En effet, au lendemain de la guerre, l’hommage à Manouchian fut longtemps limité à quelques murmures chuchotés dans les taudis des camps Oddo et de Sainte-Anne à Marseille, ou dans quelques maisons de fortune à Alfortville ou Issy-les-Moulineaux. Ceux qui avaient pris le parti de garder le lien avec l’Arménie soviétique, les Garmirs comme on les appelait, les Rouges, cultivaient la mémoire de Missak comme les Vestales entretenaient le feu du Temple. Sa photo suspendue aux murs de pisé portait le visage de la fierté qu’on avait voulu leur faire perdre. Il avait livré le combat contre la barbarie que la traîtrise de l’ennemi leur avait refusé. Plus tard, dans les années 60, sa photo et son esprit furent légués à la deuxième génération, celle de l’auteur de ces lignes. L’héritage officiel fut cultivé par la JAF et l’UCFAF, qu’il avait fondées avant la guerre. C’était le seul héros d’une histoire de vaincus. Valeurs universelles, engagement politique, abnégation, volonté de combattre, les jeunes avaient besoin d’un exemple à suivre. Robert Guédiguian était de ceux-là : « Je voulais ressembler à Manouchian », dit-il sur France Inter. Monte Melkonian aussi, ainsi que Vasken Sislian et ses compagnons de l’Opération Van, qui de l’ASALA à la guerre du Karabagh, sont allés défendre la mémoire d’un peuple avant de défendre son droit de vivre. Mélinée ne s’y est pas trompée. Le 31 janvier 1984, au Tribunal Correctionnel de Paris, lors du procès de l’Opération Van, appelée à témoigner à la demande de l’avocat Patrick Devedjian alors en campagne électorale, Mélinée Manouchian, pointant du doigt les quatre jeunes accusés, déclara aux juges « Ils sont les enfants que je n’ai pas eus. Ce sont les enfants de Missak ! » Quarante ans sont passés. Missak et Mélinée Manouchian ont-ils encore des enfants ?

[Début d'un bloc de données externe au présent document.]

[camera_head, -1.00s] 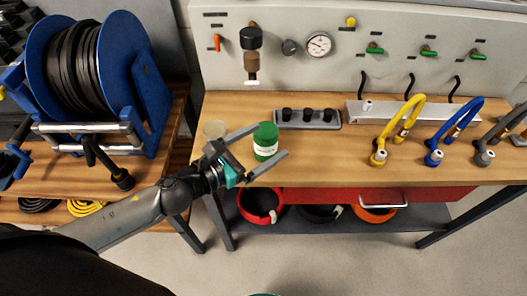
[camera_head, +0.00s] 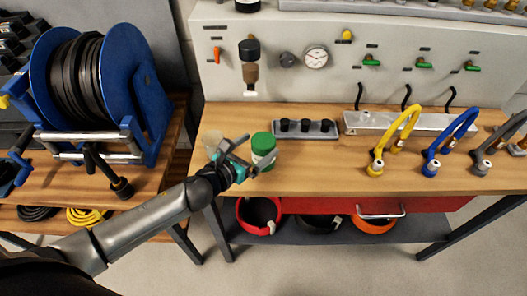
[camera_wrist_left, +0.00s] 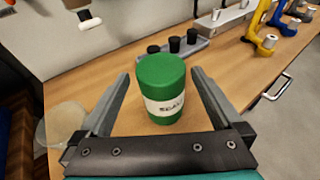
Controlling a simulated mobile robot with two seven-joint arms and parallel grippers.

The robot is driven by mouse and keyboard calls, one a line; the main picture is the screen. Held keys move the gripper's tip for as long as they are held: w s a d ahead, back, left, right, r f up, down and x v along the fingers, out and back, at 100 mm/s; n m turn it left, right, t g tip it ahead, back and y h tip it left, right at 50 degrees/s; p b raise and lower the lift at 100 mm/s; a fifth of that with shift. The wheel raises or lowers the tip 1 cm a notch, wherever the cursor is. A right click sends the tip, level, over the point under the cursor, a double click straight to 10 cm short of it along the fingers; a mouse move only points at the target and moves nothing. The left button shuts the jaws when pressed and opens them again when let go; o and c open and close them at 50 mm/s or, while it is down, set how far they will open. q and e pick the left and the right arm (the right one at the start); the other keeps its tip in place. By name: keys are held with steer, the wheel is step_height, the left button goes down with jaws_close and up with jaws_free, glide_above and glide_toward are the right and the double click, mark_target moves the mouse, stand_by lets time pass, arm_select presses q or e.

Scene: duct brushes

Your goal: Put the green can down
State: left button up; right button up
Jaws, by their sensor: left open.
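The green can (camera_head: 263,146) with a white label stands upright on the wooden bench top (camera_head: 330,170), near its left end. In the left wrist view the green can (camera_wrist_left: 163,92) sits between the two spread fingers. My left gripper (camera_head: 250,150) is open, with a finger on either side of the can. In the left wrist view, gaps show between the fingers of the left gripper (camera_wrist_left: 160,95) and the can's sides. My right gripper is not in view.
A translucent cup (camera_head: 213,143) stands just left of the can. A grey tray with black knobs (camera_head: 304,128) lies behind it to the right. Yellow (camera_head: 395,140) and blue hoses (camera_head: 450,140) stand farther right. The bench front right of the can is clear.

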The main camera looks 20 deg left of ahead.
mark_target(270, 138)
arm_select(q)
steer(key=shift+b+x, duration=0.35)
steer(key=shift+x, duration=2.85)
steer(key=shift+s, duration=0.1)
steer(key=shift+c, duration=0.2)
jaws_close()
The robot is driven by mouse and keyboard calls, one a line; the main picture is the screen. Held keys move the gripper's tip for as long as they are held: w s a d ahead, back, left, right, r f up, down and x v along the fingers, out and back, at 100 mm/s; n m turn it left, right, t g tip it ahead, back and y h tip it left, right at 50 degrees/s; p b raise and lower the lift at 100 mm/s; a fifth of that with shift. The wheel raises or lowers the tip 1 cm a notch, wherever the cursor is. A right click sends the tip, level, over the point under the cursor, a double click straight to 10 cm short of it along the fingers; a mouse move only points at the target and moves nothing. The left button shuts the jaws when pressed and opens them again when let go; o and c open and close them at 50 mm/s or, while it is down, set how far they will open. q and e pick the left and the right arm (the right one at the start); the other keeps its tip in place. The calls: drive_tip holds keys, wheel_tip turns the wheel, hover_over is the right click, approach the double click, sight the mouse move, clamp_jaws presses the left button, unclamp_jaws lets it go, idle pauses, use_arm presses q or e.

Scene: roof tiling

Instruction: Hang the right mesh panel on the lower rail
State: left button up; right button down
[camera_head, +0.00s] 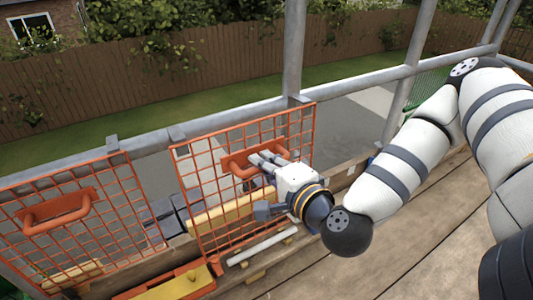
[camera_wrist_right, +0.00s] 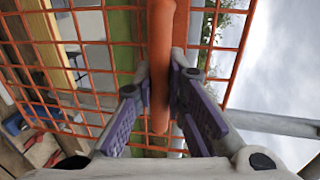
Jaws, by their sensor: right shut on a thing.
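The right mesh panel (camera_head: 222,195) is an orange grid standing upright along the lower rail (camera_head: 235,119), a grey tube. Grey hooks at its upper left (camera_head: 177,133) and upper right (camera_head: 300,100) are at the rail; I cannot tell whether they are fully seated. My right gripper (camera_head: 264,164) is shut on the panel's orange handle (camera_head: 238,166). In the right wrist view the handle (camera_wrist_right: 160,50) lies between the purple-padded fingers (camera_wrist_right: 160,90), with the mesh (camera_wrist_right: 90,55) behind. My left gripper is not in view.
Another orange mesh panel (camera_head: 90,225) with a handle (camera_head: 58,212) stands at the left along the rail. A wooden deck (camera_head: 400,250) is on the near side. An orange and yellow item (camera_head: 170,285) and a white bar (camera_head: 262,246) lie below the right panel. Grey posts (camera_head: 294,45) rise behind.

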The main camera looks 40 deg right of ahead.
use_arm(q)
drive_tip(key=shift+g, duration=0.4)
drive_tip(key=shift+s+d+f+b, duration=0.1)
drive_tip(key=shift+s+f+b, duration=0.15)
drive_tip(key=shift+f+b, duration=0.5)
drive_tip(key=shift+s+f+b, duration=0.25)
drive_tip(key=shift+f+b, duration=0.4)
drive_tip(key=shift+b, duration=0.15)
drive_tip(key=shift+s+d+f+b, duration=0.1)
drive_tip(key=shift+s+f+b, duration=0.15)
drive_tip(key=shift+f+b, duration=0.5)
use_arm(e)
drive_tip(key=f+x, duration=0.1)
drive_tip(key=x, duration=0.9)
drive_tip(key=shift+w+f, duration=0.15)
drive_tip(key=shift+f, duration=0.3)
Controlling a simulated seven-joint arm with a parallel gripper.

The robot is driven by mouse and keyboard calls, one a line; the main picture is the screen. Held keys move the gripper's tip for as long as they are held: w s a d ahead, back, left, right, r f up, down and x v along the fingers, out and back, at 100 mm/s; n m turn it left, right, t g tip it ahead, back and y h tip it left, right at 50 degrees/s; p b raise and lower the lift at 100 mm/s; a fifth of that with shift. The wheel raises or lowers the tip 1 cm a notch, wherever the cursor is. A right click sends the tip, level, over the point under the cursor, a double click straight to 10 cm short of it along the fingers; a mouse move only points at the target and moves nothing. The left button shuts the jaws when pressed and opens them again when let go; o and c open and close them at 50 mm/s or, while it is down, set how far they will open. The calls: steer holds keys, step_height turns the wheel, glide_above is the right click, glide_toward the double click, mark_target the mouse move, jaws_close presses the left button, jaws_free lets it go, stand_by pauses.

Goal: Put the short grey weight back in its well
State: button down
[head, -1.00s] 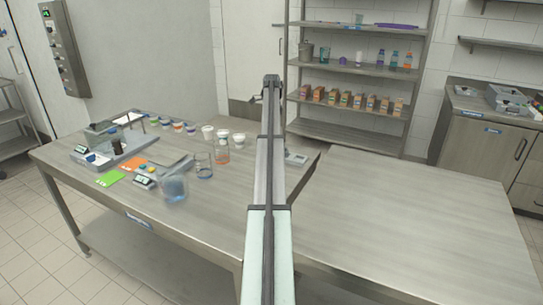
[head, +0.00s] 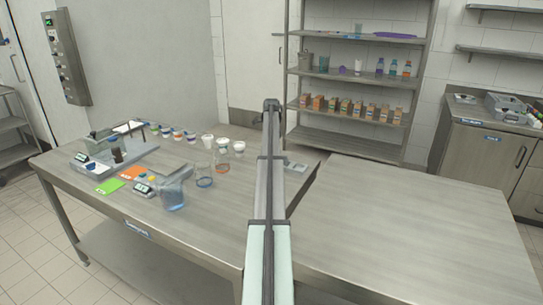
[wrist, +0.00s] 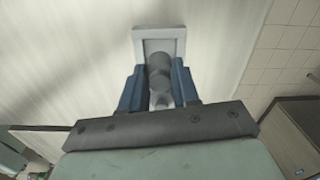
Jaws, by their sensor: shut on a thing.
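In the wrist view my gripper (wrist: 158,72) has its blue fingers closed around a grey cylindrical weight (wrist: 159,63). Rounded grey shapes overlap between the fingers, so I cannot tell where the held weight ends. Just beyond the fingertips is a light grey square block (wrist: 174,33) with a raised rim. The fingers and the weight hide its near part, so I cannot see a well or tell whether the weight touches it. In the head view my arm hides the gripper. A small grey block (head: 293,166) shows just right of the arm on the table.
The left table holds a blue-tinted jug (head: 172,195), glass beakers (head: 204,178), several small cups (head: 208,140), a green card (head: 110,186) and an orange card (head: 131,173). The right table (head: 420,220) is bare. A shelf (head: 350,120) with boxes stands behind.

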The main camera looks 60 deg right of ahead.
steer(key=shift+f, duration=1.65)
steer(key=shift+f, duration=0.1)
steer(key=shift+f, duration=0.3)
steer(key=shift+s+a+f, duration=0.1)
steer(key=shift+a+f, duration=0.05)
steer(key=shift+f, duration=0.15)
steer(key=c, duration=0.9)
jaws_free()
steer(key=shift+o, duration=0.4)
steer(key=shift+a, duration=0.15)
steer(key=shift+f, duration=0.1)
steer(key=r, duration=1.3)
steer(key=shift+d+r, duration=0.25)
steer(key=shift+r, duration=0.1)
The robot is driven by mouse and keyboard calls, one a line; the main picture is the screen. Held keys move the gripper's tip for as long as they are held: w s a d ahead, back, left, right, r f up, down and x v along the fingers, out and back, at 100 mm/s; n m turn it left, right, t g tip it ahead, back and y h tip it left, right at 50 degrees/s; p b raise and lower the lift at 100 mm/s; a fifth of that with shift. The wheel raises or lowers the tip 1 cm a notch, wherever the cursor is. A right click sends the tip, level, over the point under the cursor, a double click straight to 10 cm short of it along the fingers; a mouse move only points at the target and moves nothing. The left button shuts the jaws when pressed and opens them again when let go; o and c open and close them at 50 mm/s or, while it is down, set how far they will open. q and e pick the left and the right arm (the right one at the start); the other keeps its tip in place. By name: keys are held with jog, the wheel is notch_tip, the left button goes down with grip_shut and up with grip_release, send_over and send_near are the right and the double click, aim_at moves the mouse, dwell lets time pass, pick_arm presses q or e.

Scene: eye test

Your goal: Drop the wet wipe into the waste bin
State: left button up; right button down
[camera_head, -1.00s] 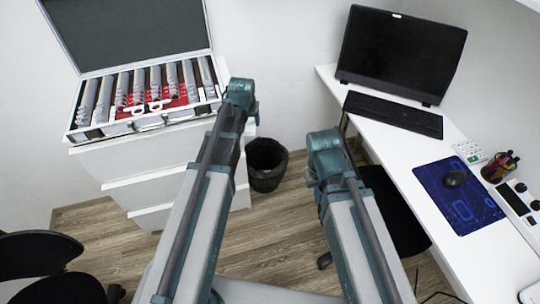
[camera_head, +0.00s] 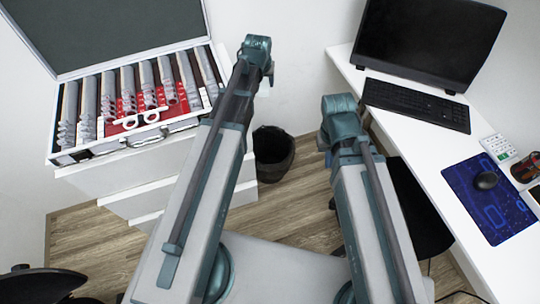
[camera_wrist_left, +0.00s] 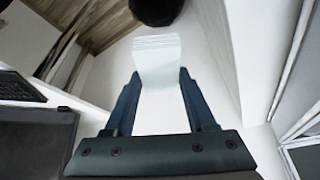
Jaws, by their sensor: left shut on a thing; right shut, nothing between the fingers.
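The waste bin (camera_head: 273,157), dark with a black lining, stands on the floor between the white drawer unit and the desk. A dark round shape at the top of the left wrist view may be its mouth, but I cannot be sure. My left gripper (camera_wrist_left: 158,80) is shut on the white wet wipe (camera_wrist_left: 157,52), which sticks out beyond the fingertips. In the head view I see only my arm links; neither gripper's fingers show, and the wipe is hidden there.
An open case (camera_head: 135,136) of grey tubes, with white-rimmed glasses, sits on the white drawer unit (camera_head: 118,177) at left. At right the white desk (camera_head: 478,266) bears a monitor (camera_head: 428,42), keyboard (camera_head: 415,104) and blue mouse mat (camera_head: 474,209). A dark chair (camera_head: 410,215) stands beneath it.

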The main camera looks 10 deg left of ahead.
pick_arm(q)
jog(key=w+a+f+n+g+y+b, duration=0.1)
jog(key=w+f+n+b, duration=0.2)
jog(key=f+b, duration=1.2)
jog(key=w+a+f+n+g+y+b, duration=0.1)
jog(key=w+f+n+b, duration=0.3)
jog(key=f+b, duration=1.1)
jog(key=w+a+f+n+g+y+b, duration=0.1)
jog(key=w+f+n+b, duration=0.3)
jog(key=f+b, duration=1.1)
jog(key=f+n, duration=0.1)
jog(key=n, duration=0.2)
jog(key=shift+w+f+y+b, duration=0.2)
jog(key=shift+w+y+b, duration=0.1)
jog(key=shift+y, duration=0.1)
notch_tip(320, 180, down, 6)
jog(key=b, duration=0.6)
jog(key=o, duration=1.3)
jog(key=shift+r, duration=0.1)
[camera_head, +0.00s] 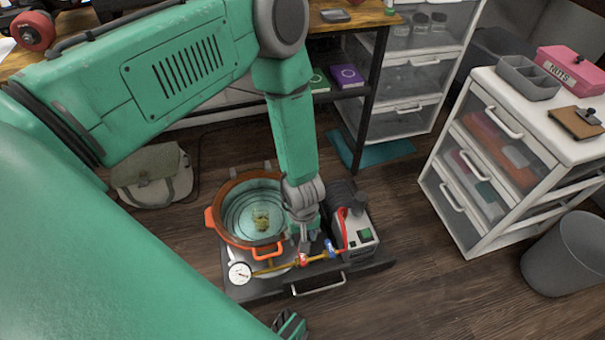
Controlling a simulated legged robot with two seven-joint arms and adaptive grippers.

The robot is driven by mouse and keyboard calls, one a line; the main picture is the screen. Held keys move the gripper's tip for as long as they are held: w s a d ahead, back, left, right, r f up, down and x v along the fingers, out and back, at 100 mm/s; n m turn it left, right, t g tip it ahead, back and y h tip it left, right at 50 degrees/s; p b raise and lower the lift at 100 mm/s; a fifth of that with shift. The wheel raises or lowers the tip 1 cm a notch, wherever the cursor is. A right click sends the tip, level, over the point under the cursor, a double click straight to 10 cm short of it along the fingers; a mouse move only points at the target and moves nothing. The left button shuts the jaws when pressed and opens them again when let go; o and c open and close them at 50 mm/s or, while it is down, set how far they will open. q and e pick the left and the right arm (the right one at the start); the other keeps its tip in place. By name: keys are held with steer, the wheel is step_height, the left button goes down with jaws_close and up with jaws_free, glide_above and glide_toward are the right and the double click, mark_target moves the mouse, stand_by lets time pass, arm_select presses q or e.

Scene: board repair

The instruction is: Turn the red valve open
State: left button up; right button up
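The red valve (302,260) is a small red handle on a brass pipe line at the front of a dark low platform. A blue valve (329,248) sits on the same line, just right of it. My left gripper (306,243) points down just above and behind the red valve. Its fingers are small and partly overlap in this view, so I cannot tell whether they are open or touch the valve.
An orange pot (218,226) stands left of my gripper, with a round gauge (239,273) in front. A grey pump (361,238) with a red hose stands close on the right. A white drawer unit (470,180) and grey bin (568,255) stand farther right.

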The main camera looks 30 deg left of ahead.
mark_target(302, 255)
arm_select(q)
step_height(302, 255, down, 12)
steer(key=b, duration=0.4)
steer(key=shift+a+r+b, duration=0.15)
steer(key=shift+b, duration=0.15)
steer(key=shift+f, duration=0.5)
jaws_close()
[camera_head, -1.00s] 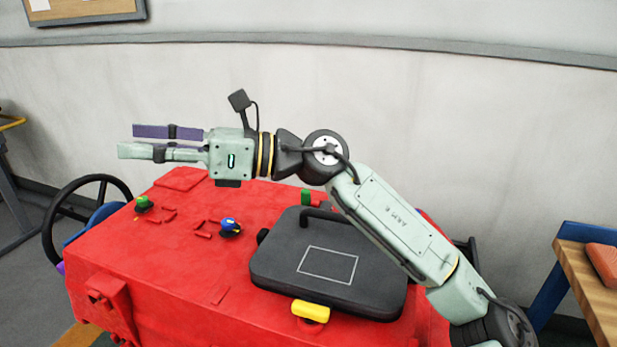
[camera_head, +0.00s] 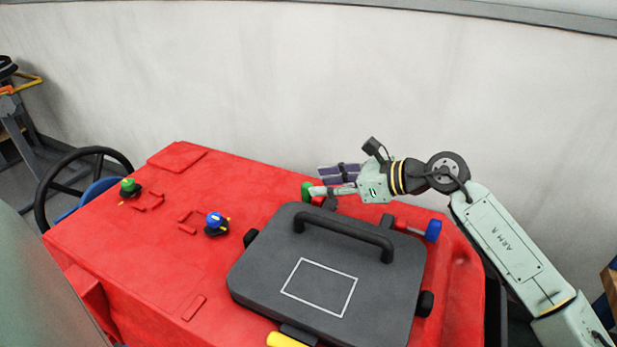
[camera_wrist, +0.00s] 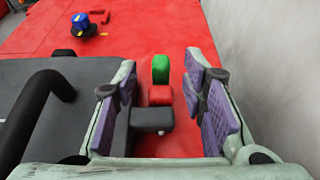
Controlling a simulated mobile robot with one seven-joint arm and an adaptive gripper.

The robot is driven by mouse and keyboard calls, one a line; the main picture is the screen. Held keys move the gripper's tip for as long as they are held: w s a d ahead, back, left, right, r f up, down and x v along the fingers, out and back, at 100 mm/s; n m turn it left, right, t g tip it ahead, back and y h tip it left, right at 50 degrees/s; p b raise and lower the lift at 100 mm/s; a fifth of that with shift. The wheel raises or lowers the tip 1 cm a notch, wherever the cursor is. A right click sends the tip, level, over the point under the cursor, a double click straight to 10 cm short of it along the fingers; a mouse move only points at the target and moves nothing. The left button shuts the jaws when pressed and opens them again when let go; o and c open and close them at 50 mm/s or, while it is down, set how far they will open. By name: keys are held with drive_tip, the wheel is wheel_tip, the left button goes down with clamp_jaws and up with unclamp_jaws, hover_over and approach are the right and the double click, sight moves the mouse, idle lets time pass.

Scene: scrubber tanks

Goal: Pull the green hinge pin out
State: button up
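The green hinge pin (camera_head: 307,191) shows its green head at the back edge of the dark grey lid (camera_head: 260,270). In the wrist view the green head (camera_wrist: 160,68) stands straight ahead, beyond a red hinge block (camera_wrist: 160,95) and a grey hinge block (camera_wrist: 152,119). Its shaft is mostly hidden in the hinge. My gripper (camera_head: 319,183) is open and empty, pointing left just behind the lid. In the wrist view its purple-padded fingers lie left and right of the line of the pin, the green head between or slightly beyond the fingertips. I see no contact.
A blue-headed pin (camera_head: 433,231) sits at the hinge to the right. The lid's black handle (camera_head: 345,236) rises close to my gripper. A yellow latch (camera_head: 287,340) is at the front. Green (camera_head: 128,186) and blue (camera_head: 214,220) knobs stand on the red tank (camera_head: 120,250). A wall runs behind.

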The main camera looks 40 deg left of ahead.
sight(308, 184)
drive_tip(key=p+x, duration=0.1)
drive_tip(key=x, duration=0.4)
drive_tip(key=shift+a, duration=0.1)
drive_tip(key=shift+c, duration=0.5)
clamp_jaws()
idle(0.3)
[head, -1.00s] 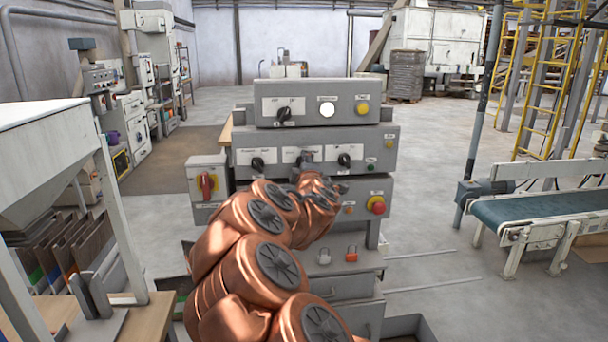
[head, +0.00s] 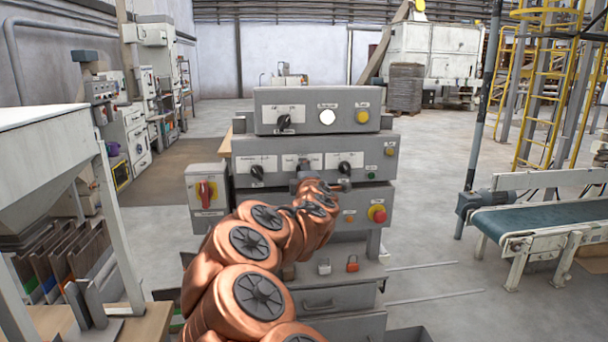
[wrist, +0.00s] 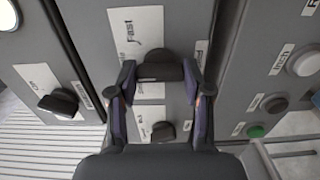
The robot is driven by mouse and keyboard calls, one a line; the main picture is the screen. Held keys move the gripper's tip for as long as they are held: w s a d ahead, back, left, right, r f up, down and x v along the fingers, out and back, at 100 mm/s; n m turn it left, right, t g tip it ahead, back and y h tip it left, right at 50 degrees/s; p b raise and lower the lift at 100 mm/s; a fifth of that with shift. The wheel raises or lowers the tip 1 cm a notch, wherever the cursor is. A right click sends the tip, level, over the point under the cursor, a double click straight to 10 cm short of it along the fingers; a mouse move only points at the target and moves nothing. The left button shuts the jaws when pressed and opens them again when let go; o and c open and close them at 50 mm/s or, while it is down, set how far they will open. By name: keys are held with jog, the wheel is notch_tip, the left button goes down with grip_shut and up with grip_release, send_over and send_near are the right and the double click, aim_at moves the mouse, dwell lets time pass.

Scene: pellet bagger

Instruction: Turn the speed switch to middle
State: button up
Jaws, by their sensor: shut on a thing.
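The speed switch (wrist: 152,66) is a black knob on a white plate marked "Fast", on a grey panel in the wrist view. My gripper (wrist: 161,74) has one finger on each side of this knob and is shut on it. The knob's bar lies across the wrist picture between the fingertips. In the head view my gripper (head: 308,182) is at the middle of the cabinet's second panel (head: 320,145). It hides most of the switch there, so the pointer's setting cannot be read.
A second knob (wrist: 163,131) sits close by on the same panel. Another knob marked "On" (wrist: 58,103) is on the neighbouring panel, with several push buttons opposite. A red rotary switch (head: 206,190) and a red stop button (head: 378,213) flank the arm. A conveyor (head: 540,215) stands right.

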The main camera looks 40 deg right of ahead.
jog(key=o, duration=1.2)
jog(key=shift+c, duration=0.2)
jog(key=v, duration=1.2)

La réponse est « oui ». Car le même combat mené contre la Barbarie continue en Arménie et en Artsakh. L’ennemi, qui revendique son objectif de nettoyage ethnique, est le même. Il a simplement changé de visage. Les enfants du couple-emblème se trouvent le long de la frontière avec l’Azerbaïdjan, soldats réguliers ou volontaires, enfants de vingt ans qui rencontrent la mort à l’âge où on rencontre l’amour, paysans aux aguets et femmes à la tâche, qui défendent leur vie, leur liberté et leur terre face à ceux qui ont renoncé à leur liberté pour une illusion de puissance. Ses enfants sont encore ces volontaires, de Marseille ou d’Ile-de-France, ou d’ailleurs, qui ont combattu sur le front et qui, aujourd’hui, collectent des fonds pour équiper leurs compagnons d’armes.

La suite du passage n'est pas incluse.